Given task:
Output exactly the lines from the first one down to the line containing "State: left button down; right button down", inclusive.

Provided data:

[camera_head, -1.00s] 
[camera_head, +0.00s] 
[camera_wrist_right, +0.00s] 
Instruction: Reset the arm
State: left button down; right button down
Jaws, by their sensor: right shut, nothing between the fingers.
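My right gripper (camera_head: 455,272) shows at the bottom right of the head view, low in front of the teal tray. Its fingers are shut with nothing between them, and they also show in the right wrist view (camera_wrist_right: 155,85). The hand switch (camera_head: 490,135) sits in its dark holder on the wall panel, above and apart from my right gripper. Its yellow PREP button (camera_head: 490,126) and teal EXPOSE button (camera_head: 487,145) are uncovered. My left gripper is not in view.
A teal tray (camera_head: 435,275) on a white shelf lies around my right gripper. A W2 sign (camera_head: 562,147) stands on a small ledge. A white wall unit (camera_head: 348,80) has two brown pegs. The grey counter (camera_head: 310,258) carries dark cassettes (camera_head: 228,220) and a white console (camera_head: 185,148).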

Response to the task:
[camera_head, -1.00s] 
[camera_head, +0.00s] 
[camera_wrist_right, +0.00s] 
Instruction: Reset the arm
State: left button down; right button down

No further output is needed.